* begin DATA SECTION *

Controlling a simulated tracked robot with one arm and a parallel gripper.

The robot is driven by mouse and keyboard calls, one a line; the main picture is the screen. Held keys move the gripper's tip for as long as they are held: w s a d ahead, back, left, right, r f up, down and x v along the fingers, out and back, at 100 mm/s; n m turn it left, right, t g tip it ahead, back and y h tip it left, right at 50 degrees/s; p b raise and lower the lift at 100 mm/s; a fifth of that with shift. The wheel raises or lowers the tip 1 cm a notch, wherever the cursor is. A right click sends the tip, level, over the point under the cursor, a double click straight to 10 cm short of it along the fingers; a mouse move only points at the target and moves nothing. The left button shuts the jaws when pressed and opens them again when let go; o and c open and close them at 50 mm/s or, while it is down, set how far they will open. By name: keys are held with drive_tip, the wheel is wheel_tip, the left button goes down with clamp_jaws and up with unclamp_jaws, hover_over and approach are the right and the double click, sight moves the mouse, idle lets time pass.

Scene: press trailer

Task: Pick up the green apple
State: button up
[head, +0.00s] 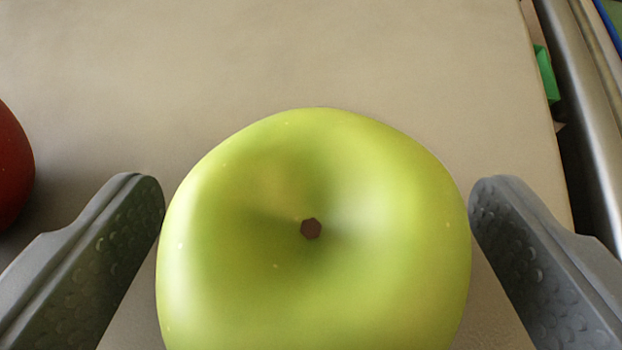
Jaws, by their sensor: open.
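A green apple (312,280) stands upright on a beige-grey surface (260,50), its stem facing me, and fills the lower middle of the head view. Its lower edge is cut off by the frame. My gripper (316,190) is open, with one grey finger on each side of the apple. The left finger comes very close to the apple's left side, and the right finger comes very close to its right side. I cannot tell whether either finger touches it.
A red round thing (12,165) is partly in view at the left edge, beyond the left finger. The surface ends at the right, where a green object (546,75) and a grey metallic rail (580,90) show. The surface behind the apple is clear.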

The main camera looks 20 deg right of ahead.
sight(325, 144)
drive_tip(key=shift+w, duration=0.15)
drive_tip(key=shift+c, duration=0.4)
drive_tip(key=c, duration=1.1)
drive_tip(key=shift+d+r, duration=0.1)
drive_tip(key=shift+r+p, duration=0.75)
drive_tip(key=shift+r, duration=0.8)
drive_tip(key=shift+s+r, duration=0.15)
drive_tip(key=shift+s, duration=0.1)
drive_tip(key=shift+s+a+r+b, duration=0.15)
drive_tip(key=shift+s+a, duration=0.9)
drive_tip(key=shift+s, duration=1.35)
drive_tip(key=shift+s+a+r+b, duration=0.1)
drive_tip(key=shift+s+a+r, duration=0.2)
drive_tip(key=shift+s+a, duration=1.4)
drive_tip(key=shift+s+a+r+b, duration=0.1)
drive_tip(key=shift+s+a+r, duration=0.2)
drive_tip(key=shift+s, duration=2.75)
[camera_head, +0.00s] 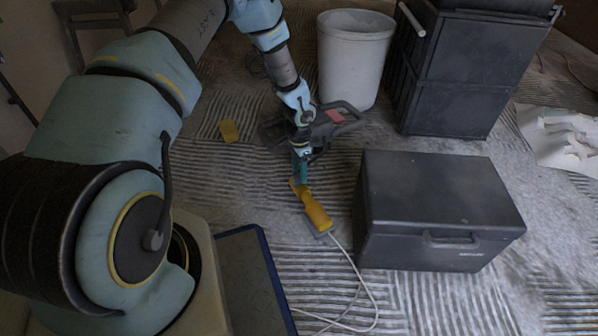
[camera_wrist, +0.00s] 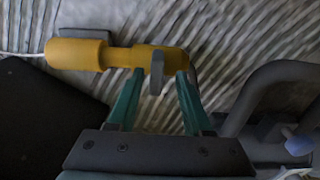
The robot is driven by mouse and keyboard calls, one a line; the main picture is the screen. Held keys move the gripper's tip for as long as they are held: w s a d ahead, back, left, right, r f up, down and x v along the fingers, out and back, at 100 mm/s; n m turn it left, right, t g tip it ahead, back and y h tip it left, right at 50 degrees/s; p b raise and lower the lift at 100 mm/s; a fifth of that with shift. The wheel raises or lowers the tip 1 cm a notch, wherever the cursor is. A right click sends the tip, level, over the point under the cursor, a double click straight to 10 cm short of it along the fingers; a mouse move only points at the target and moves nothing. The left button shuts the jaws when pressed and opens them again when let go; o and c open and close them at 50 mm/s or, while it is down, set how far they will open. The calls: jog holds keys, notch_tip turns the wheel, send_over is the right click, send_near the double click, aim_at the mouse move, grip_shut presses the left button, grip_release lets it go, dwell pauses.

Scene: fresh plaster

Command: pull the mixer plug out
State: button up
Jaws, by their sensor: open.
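The mixer plug (camera_wrist: 155,59) is the narrower yellow piece, joined end to end with a thicker yellow socket (camera_wrist: 75,53) on a white cable. In the head view the socket (camera_head: 318,214) lies on the striped floor, with the plug (camera_head: 299,188) at its upper end, partly hidden by my gripper. My gripper (camera_head: 301,178) is open above the plug. In the wrist view its two green fingertips (camera_wrist: 160,74) reach the plug's near edge, a grey tab between them; I cannot tell whether they touch. The dark mixer (camera_head: 335,116) with a red patch is behind my gripper.
A dark closed box (camera_head: 435,195) stands right of the socket. A white bucket (camera_head: 353,60) and stacked dark crates (camera_head: 465,75) stand behind. A yellow piece (camera_head: 229,131) lies at left. White sheets (camera_head: 565,138) lie far right. The white cable (camera_head: 350,262) loops across the front floor.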

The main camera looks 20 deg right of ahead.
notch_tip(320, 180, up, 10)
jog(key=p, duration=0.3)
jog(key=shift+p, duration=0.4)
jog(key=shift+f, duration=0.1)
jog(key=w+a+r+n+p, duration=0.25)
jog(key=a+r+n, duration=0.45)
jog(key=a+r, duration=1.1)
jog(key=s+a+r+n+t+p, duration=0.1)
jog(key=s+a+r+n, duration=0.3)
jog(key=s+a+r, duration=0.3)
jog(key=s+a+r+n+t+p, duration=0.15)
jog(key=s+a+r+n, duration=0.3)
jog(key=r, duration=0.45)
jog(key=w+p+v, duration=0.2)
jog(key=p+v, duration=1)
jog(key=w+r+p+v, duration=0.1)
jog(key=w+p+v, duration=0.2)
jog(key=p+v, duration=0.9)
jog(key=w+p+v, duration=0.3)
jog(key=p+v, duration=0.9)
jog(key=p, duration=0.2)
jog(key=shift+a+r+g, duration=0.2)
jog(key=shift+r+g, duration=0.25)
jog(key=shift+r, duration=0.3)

* end DATA SECTION *

Transcribe all the records above word for word, without their images.

Controlling a simulated tracked robot with one arm and a parallel gripper.

The robot is driven by mouse and keyboard calls, one a line; the main picture is the screen. Held keys move the gripper's tip for as long as they are held: w s a d ahead, back, left, right, r f up, down and x v along the fingers, out and back, at 100 mm/s; n m turn it left, right, t g tip it ahead, back and y h tip it left, right at 50 degrees/s; p b raise and lower the lift at 100 mm/s; a fifth of that with shift. The wheel raises or lowers the tip 1 cm a notch, wherever the cursor is. A right click sends the tip, level, over the point under the cursor, a double click straight to 10 cm short of it along the fingers; a mouse move only points at the target and moves nothing. The left button shuts the jaws when pressed and opens them again when let go; o and c open and close them at 50 mm/s or, while it is down, set how far they will open. By name: keys are held with drive_tip, the wheel is wheel_tip, the left button goes down with clamp_jaws and up with unclamp_jaws, hover_over and approach are the right and the double click, sight moves the mouse, idle lets time pass.

Scene: press trailer

Task: Pick up the green apple
State: button up
[head, +0.00s] 
Jaws, by their sensor: open.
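A green apple (312,280) stands upright on a beige-grey surface (260,50), its stem facing me, and fills the lower middle of the head view. Its lower edge is cut off by the frame. My gripper (316,190) is open, with one grey finger on each side of the apple. The left finger comes very close to the apple's left side, and the right finger comes very close to its right side. I cannot tell whether either finger touches it.
A red round thing (12,165) is partly in view at the left edge, beyond the left finger. The surface ends at the right, where a green object (546,75) and a grey metallic rail (580,90) show. The surface behind the apple is clear.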

The main camera looks 20 deg right of ahead.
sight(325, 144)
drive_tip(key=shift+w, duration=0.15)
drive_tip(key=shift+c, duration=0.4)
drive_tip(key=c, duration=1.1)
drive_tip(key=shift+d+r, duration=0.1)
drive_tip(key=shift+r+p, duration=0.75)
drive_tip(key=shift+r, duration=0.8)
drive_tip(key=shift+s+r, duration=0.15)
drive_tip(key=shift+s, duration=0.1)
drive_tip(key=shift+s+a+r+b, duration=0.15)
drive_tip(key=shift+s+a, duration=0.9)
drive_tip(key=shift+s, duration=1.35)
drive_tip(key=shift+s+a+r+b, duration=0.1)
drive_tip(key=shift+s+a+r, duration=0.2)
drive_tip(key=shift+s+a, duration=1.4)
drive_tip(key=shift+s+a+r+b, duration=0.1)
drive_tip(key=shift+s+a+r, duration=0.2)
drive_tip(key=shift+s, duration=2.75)
[camera_head, +0.00s] 
[camera_wrist, +0.00s] 
The robot is driven by mouse and keyboard calls, one a line; the main picture is the screen. Held keys move the gripper's tip for as long as they are held: w s a d ahead, back, left, right, r f up, down and x v along the fingers, out and back, at 100 mm/s; n m turn it left, right, t g tip it ahead, back and y h tip it left, right at 50 degrees/s; p b raise and lower the lift at 100 mm/s; a fifth of that with shift. The wheel raises or lowers the tip 1 cm a notch, wherever the cursor is. A right click sends the tip, level, over the point under the cursor, a double click straight to 10 cm short of it along the fingers; a mouse move only points at the target and moves nothing. The left button shuts the jaws when pressed and opens them again when let go; o and c open and close them at 50 mm/s or, while it is down, set how far they will open. The calls: jog holds keys, notch_tip turns the wheel, send_over is the right click, send_near the double click, aim_at the mouse move, grip_shut presses the left button, grip_release lets it go, dwell pauses.

Scene: fresh plaster

Command: pull the mixer plug out
State: button up
Jaws, by their sensor: open.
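The mixer plug (camera_wrist: 155,59) is the narrower yellow piece, joined end to end with a thicker yellow socket (camera_wrist: 75,53) on a white cable. In the head view the socket (camera_head: 318,214) lies on the striped floor, with the plug (camera_head: 299,188) at its upper end, partly hidden by my gripper. My gripper (camera_head: 301,178) is open above the plug. In the wrist view its two green fingertips (camera_wrist: 160,74) reach the plug's near edge, a grey tab between them; I cannot tell whether they touch. The dark mixer (camera_head: 335,116) with a red patch is behind my gripper.
A dark closed box (camera_head: 435,195) stands right of the socket. A white bucket (camera_head: 353,60) and stacked dark crates (camera_head: 465,75) stand behind. A yellow piece (camera_head: 229,131) lies at left. White sheets (camera_head: 565,138) lie far right. The white cable (camera_head: 350,262) loops across the front floor.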

The main camera looks 20 deg right of ahead.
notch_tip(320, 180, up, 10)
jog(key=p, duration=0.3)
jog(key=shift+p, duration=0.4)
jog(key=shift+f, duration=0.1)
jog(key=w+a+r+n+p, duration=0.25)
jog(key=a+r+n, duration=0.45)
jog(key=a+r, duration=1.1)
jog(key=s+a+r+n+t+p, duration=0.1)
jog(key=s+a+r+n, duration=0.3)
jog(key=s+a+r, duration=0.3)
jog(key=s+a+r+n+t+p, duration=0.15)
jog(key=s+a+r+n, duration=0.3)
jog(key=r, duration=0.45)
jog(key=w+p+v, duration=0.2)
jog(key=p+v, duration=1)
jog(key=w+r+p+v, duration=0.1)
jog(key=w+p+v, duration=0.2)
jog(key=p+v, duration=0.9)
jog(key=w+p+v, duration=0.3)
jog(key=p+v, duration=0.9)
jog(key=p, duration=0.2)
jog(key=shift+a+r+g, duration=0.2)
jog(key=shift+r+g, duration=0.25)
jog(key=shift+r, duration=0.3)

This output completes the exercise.